Cette rubrique débute par une voix unique, mélodieuse, chantante, douce et grave à la fois, ensoleillée, réconfortante, celle de Benoît Allemane. Vous avez pu l’entendre dans des publicités, dans des documentaires, à la télévision, à la radio, ou au cinéma. Mais si vous connaissez surtout sa voix, c’est parce que dans l’inconscient collectif elle est devenue LA voix de Morgan Freeman. En effet, Benoît Allemane prête sa voix au comédien américain dans une quarantaine de films. Aujourd’hui, nous vous invitons à écouter sa voix bien évidement, mais surtout à écouter le comédien qui se cache derrière et qui va vous raconter son riche parcours. Un grand merci à lui de s’être prêté au jeu avec gentillesse, passion, et une belle dose d’humour !

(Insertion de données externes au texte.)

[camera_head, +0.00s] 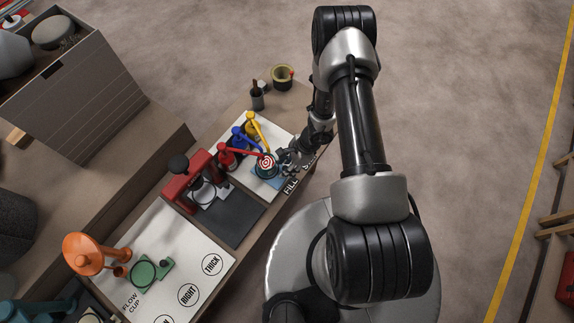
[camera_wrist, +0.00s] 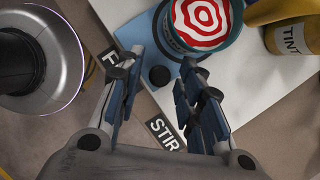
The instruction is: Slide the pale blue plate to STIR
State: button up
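The pale blue plate (camera_head: 276,182) lies on a white board, beside the FILL label (camera_head: 290,187); it also shows in the wrist view (camera_wrist: 136,30). A can with a red-and-white swirl top (camera_head: 266,163) stands on it. A dark round knob (camera_wrist: 159,75) sits at the plate's near edge. My gripper (camera_wrist: 160,78) is open, with one finger on each side of the knob and visible gaps. The STIR label (camera_wrist: 166,134) is on the bench edge, between my finger bases in the wrist view. FILL (camera_wrist: 112,58) is partly hidden by the left finger.
Yellow (camera_head: 252,127), blue (camera_head: 239,138) and red (camera_head: 227,158) dispensers stand close behind the can. A TINT bottle (camera_wrist: 290,37) is right of it in the wrist view. A red machine (camera_head: 188,185) stands farther left. A brush pot (camera_head: 257,98) stands at the far end.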

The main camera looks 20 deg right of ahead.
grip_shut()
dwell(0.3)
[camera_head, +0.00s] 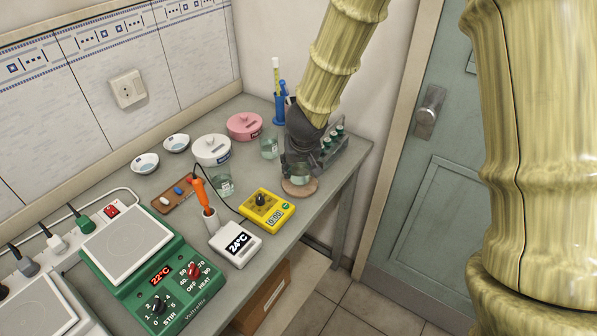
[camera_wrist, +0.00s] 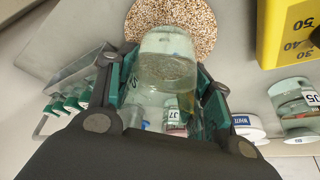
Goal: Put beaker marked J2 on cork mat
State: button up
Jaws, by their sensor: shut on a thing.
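My gripper (camera_head: 297,163) is shut on a clear glass beaker (camera_head: 299,178) near the right front edge of the bench. In the wrist view, the beaker (camera_wrist: 166,65) is between the green-padded fingers of my gripper (camera_wrist: 166,88), with pale liquid in it. A label reading like J7 shows through the glass; I cannot tell whether it belongs to this beaker. The round speckled cork mat (camera_wrist: 197,22) lies under and beyond the beaker's base; its brown rim (camera_head: 300,191) shows in the head view. I cannot tell whether the base touches the mat.
Other beakers stand at left (camera_head: 223,184) and behind (camera_head: 269,147). A rack of green-capped vials (camera_head: 330,143) is close to the right of my gripper.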

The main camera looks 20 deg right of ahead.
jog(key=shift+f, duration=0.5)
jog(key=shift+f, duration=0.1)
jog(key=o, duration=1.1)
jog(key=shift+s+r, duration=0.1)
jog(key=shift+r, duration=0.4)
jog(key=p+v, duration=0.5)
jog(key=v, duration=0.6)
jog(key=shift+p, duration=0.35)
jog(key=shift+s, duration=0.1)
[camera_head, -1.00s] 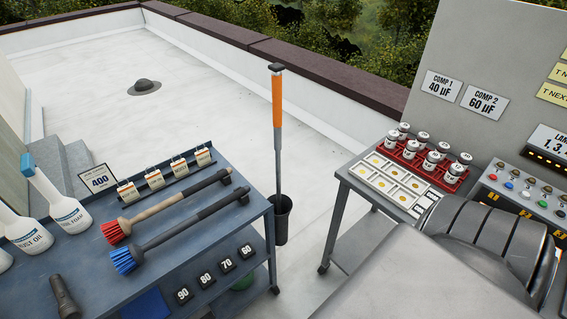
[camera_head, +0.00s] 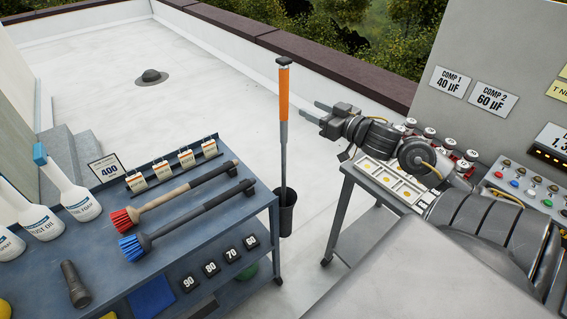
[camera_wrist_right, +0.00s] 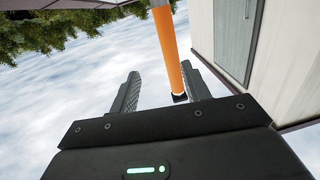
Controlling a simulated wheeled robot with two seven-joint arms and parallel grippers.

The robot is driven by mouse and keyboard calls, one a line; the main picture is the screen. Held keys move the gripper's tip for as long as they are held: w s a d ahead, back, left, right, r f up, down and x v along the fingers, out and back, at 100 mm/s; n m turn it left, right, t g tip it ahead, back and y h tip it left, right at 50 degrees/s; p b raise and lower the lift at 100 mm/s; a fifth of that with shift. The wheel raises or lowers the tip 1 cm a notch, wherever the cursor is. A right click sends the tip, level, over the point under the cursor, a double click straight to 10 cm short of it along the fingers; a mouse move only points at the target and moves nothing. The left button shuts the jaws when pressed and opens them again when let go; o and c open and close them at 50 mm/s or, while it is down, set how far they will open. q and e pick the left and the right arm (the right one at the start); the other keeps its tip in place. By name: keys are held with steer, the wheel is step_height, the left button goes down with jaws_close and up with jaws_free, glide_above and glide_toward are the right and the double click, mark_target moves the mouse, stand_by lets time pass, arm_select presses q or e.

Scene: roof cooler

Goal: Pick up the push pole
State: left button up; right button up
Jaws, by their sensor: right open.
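The push pole (camera_head: 284,95) stands upright in a black holder (camera_head: 287,218) between the two carts. It has an orange upper grip, a dark cap and a grey shaft. My right gripper (camera_head: 311,111) is open and empty to the right of the orange grip, with its fingers pointing left toward it. In the right wrist view the orange grip (camera_wrist_right: 168,45) shows beyond the open fingers (camera_wrist_right: 160,90), in line with the right part of the gap. The pole looks apart from the fingers. My left gripper is not in view.
A blue cart (camera_head: 264,200) at left holds two long brushes (camera_head: 190,220) and white bottles (camera_head: 65,190). The right cart (camera_head: 337,215) carries a tray (camera_head: 390,180) and jars (camera_head: 430,133), partly behind my right arm. Open roof floor lies behind the pole.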

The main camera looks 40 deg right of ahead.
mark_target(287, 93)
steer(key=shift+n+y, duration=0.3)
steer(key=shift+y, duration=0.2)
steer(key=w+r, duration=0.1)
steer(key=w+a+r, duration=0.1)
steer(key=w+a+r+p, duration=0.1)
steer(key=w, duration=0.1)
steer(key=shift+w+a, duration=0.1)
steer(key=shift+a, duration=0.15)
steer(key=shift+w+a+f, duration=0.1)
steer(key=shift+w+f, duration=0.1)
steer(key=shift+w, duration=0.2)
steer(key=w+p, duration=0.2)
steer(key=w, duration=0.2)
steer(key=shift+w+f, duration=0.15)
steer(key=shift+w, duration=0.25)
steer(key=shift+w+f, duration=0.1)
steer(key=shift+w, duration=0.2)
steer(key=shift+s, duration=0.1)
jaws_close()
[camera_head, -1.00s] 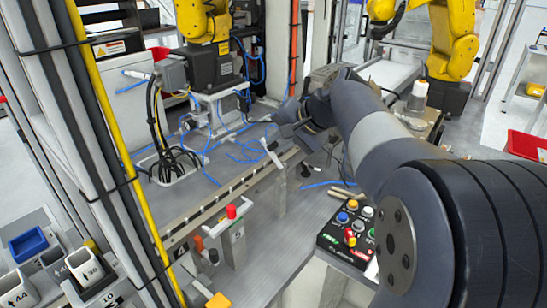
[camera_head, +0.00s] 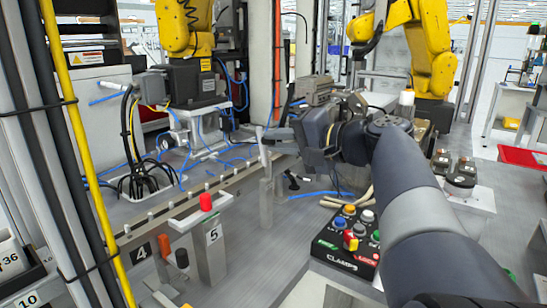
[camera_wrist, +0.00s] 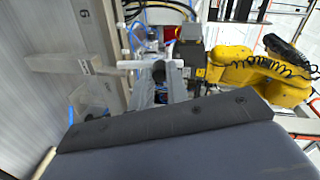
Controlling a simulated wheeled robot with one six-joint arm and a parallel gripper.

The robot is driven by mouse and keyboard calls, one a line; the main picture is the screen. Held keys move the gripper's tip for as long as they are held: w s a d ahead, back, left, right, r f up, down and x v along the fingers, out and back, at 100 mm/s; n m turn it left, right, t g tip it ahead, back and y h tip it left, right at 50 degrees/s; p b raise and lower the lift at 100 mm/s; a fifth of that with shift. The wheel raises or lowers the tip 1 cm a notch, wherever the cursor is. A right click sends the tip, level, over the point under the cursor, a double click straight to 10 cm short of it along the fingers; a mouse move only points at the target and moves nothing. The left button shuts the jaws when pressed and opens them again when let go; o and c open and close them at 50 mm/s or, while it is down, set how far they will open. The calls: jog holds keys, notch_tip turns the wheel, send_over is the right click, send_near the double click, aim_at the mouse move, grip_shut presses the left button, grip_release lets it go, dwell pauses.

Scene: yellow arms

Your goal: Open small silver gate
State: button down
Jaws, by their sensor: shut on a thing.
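The small silver gate (camera_head: 263,147) shows in the head view as a thin upright silver bar above a silver post (camera_head: 267,203), at the near edge of the rail. My gripper (camera_head: 279,133) reaches in from the right, and its dark fingers are shut at the upper part of this bar. The fingers are small in the head view, and the exact contact is hard to see.
A button box (camera_head: 345,240) lies below my arm. A post with a red knob (camera_head: 207,235) stands left of the gate. Cables and blue hoses (camera_head: 160,170) lie behind the rail. A yellow robot arm (camera_head: 432,50) stands behind at the right. Bare grey table shows around the gate post.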

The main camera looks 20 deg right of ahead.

Si nous vous conseillons d’écouter l’enregistrement audio, vous pourrez également retrouver les propos de Benoît Allemane, ci-dessous, dans une transcription écrite légèrement condensée.
Matthieu Palmieri, Conso-Mag.com : Pourquoi est-il important de dire comédien de doublage et non doubleur ?
Benoît Allemane : « Tout simplement parce que le doubleur est la société qui s’occupe du doublage des films. Le comédien qui s’occupe du doublage est bien un comédien avant tout, dont l’une des principales activités peut être le doublage, comme pour d’autres ce serait le cinéma, la télévision, ou le théâtre. Le mieux, c’est de faire partie de toutes ces disciplines.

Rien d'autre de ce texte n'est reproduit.